„Denk ich an Deutschland in der Nacht, dann bin ich um den Schlaf gebracht“, dichtete Heinrich Heine 1844. Denk ich an Deutschlands Nachtleben 2021, dann bin ich dicht an einem Alptraum.
Okay, ich persönlich betreibe keinen Club oder keine Diskothek, wie man früher sagte. Aber ich stürze mich trotz meines fortgeschrittenen Alters immer noch gerne ins Nachtleben, um zu tanzen und das Leben zu feiern. Doch in virulenten Zeiten, wie wir sie gerade erleben, ist genau das verboten – wegen des gesundheitlichen Risikos.
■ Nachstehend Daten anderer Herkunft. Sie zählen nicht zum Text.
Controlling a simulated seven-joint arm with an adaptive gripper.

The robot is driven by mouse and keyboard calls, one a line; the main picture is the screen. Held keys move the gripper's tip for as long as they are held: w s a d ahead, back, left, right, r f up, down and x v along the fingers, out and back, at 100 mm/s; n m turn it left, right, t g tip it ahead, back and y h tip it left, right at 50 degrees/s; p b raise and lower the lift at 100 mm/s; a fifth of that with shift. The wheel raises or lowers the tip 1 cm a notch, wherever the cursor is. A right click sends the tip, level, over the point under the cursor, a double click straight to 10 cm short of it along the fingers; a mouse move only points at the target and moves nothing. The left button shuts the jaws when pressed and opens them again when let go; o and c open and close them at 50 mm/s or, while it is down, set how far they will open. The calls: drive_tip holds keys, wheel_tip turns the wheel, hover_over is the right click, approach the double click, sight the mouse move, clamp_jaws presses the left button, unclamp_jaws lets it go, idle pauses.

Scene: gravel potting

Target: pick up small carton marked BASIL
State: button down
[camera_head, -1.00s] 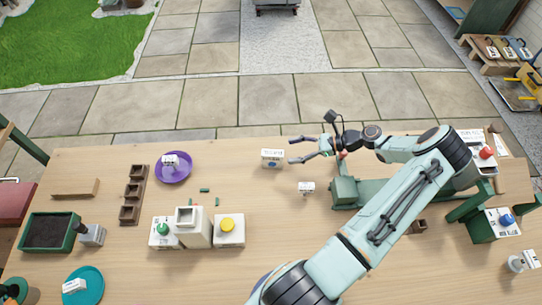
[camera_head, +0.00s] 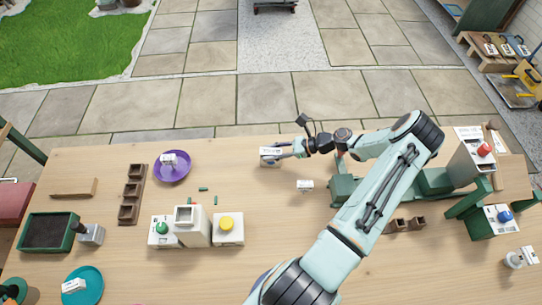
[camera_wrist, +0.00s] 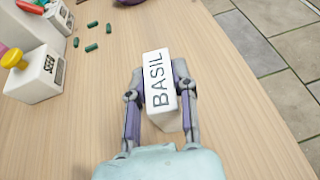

Dabei sehne ich mich doch so sehr nach brodelnden Bässen, die den Bauch kitzeln, nach knackigen Beats, die in die Beine fahren, nach Lightshows, die das ewig monitorpedierte Auge mal wieder in ferne Galaxien entführen. Nicht zu vergessen: das intensive Gemeinschaftsgefühl der Musikfreaks auf dem Dancefloor.
Wann werden wir all das wieder erleben können? Ein genauer Zeitpunkt steht noch in den Sternen. Schwitzende Körper, die sich beiläufig streifen oder vom Alkohol enthemmte Extravaganzen mit Superspreading-Potential sind natürlich des Virologen Graus. Zugleich führt Tanzen mit Mundschutz zu Atemnot, und Küssen mit Mundschutz ist ein Widerspruch in sich. Das ist also keine Lösung. Die logische Folge: Solange die Herdenimmunität nicht in Greifweite ist, bleiben die Laufstege der Nacht eben einfach geschlossen oder fahren bestenfalls im Sommer unterm Sternenhimmel auf Sparflamme.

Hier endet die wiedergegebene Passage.